* BEGIN EXTRACTED DATA *

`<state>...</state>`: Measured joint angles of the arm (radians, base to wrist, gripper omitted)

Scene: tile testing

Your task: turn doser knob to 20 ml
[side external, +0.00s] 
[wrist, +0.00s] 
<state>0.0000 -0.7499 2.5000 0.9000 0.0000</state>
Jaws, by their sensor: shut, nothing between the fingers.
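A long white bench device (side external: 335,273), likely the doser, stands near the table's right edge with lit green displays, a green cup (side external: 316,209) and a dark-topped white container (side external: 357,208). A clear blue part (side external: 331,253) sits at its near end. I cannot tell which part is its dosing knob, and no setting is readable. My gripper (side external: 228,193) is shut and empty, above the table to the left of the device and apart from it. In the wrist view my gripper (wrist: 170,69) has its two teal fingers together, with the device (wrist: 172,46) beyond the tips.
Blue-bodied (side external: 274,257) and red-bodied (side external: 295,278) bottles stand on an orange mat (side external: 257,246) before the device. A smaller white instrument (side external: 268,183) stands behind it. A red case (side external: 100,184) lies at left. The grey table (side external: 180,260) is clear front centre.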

* END EXTRACTED DATA *
* BEGIN EXTRACTED DATA *

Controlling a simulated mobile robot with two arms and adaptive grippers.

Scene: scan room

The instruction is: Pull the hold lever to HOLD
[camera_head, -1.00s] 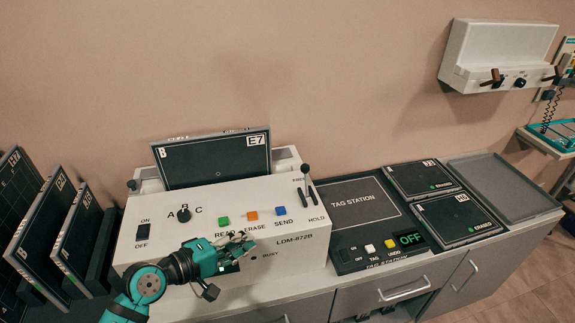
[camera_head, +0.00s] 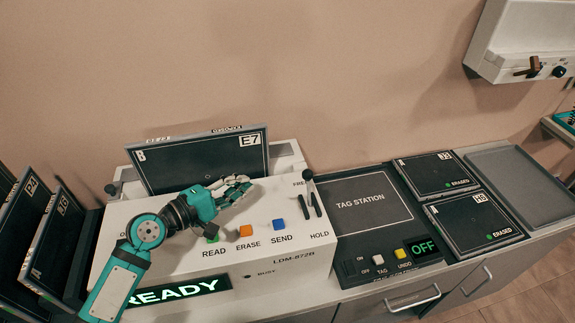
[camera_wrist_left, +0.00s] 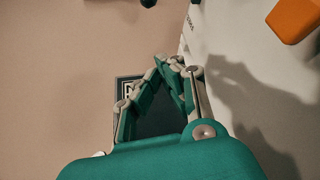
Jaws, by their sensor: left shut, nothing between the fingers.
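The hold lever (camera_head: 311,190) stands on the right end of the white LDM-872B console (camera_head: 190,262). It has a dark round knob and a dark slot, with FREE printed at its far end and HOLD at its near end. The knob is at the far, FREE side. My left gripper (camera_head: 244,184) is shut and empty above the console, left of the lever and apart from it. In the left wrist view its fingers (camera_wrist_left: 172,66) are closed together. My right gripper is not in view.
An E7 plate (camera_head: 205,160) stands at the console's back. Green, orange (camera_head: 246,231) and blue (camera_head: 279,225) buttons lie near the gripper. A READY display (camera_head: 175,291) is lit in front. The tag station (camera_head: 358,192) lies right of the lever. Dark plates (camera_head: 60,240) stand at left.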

* END EXTRACTED DATA *

▶ _WHAT IS NEEDED_
Repeat exactly the lines above, from the line that contains "[camera_head, -1.00s]" down through the line that contains "[camera_wrist_left, +0.00s]". Include both of those lines and none of the pictures.

▶ _EXERCISE RESULT_
[camera_head, -1.00s] 
[camera_head, +0.00s] 
[camera_wrist_left, +0.00s] 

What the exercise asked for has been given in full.